Question

A sailor can row a boat 8 km downstream and return back to the starting point in 1 hr.40 min. If the speed of the stream is 2km/hr, find the speed of the boat in still water?

Answer 1

Hint: We start solving the problem by assigning the variable for the speed of the boat in still water. We then find the time required for the sailor to travel downstream. We then find the time required for the sailor to travel upstream. Now, we add these both obtained times with thee given one in problem. We then make the necessary calculations to get the required value of velocity of boat in still water.

Complete step by step answer:
According to the problem, we are given that a sailor can row a boat 8 km downstream and return back to the starting point in 1 hr.40 min. We need to find the speed of the boat in still water if the speed of the stream is 2 km/hr.
Let us assume the speed of the boat in still water is x km/hr.
Let us draw the figure representing the given information.
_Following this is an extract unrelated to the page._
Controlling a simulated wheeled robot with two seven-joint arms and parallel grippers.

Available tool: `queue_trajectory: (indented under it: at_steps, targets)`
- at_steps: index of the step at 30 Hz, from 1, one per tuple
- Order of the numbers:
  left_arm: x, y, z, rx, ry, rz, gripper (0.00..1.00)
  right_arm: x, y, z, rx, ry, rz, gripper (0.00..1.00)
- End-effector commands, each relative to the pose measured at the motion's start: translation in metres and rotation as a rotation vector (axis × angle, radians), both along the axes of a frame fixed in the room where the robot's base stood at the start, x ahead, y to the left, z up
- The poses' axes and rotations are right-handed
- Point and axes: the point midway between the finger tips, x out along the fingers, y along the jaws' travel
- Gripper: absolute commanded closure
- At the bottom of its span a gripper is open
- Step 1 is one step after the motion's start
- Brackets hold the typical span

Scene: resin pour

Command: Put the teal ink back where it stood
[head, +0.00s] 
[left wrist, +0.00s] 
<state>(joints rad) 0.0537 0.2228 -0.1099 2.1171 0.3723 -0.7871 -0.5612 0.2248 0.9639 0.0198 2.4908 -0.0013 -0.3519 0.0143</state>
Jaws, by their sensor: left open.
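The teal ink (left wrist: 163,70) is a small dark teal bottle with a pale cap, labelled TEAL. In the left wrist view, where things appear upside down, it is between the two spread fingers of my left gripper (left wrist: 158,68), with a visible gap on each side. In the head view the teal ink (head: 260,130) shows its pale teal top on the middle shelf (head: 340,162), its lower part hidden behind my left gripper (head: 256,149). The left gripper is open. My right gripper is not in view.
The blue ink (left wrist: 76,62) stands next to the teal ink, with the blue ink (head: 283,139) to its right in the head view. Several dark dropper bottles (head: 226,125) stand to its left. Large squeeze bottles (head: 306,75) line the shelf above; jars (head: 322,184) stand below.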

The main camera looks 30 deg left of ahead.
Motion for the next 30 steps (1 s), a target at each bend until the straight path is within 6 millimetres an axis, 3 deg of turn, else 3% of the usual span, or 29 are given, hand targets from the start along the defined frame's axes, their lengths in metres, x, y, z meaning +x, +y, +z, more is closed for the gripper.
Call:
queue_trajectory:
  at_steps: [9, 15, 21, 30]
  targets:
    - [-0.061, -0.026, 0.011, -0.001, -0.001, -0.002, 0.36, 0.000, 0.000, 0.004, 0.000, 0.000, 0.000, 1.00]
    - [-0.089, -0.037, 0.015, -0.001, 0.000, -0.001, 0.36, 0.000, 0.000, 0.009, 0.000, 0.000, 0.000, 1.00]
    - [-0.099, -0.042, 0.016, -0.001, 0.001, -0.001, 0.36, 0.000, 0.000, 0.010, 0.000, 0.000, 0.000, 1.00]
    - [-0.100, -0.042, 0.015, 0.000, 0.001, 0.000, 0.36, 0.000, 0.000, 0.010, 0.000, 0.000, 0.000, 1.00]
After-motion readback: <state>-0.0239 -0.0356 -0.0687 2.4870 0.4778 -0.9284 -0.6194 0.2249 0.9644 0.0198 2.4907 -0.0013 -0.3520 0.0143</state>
We know that while travelling downstream, the speed of the stream will add with the speed of the boat as we know that stream is supporting the movement of the boat.
We also know that $time=\dfrac{\text{distance}}{speed}$.
So, the time taken to cover 8 Km while travelling downstream will be $\dfrac{8}{x+2}hr$---(1).
Similarly, while travelling upstream, the speed of the stream will subtract from the speed of boat as we know that stream opposes the movement of boat.
So, the time taken to cover 8 Km while travelling upstream will be $\dfrac{8}{x-2}hr$---(2).
From the problem, we are given that the time taken to cover forward distance and return is 1 hr.40 min.
We know that 1 hr = 60 min. So, we get $40\min =\dfrac{40}{60}=\dfrac{2}{3}hr$.
So, we get 1hr. 40 min = $1+\dfrac{2}{3}=\dfrac{5}{3}hr$.
Now, we have $\dfrac{8}{x+2}+\dfrac{8}{x-2}=\dfrac{5}{3}$.
$\Rightarrow \dfrac{8\left( x-2 \right)+8\left( x+2 \right)}{\left( x+2 \right)\left( x-2 \right)}=\dfrac{5}{3}$.
$\Rightarrow \dfrac{8x-16+8x+16}{{{x}^{2}}-4}=\dfrac{5}{3}$.
$\Rightarrow \dfrac{16x}{{{x}^{2}}-4}=\dfrac{5}{3}$.
Cross multiplying, we get
$\Rightarrow 16x\times 3=5\times \left( {{x}^{2}}-4 \right)$.
$\Rightarrow 48x=5{{x}^{2}}-20$.
$\Rightarrow 5{{x}^{2}}-48x-20=0$.
We have got a quadratic equation in x, so we will use the factorisation method as shown below,
$\Rightarrow 5{{x}^{2}}-50x+2x-20=0$.
$\Rightarrow 5x\left( x-10 \right)+2\left( x-10 \right)=0$.
$\Rightarrow \left( 5x+2 \right)\left( x-10 \right)=0$.
Equating each term to 0, we have
$\Rightarrow 5x+2=0$ or $x-10=0$.
$\Rightarrow 5x=-2$ or $x=10$.
$\Rightarrow x=\dfrac{-2}{5}$ or $x=10$.
We know that speed cannot be negative. So, the speed of a boat in still water is 10 km/hr.

∴ The speed of a boat in still water is 10 km/hr.

Note: Whenever we get this type of problems, we first assign variables for the unknowns present in the problem. We should make sure we are not considering negative values for times, speed and distance while solving this problem. We need to know that downstream is the direction in which the river is flowing and upstream is the direction opposite to the flow of the river. Similarly, we can expect problems to find the percentage of time taken to cover the distance upstream.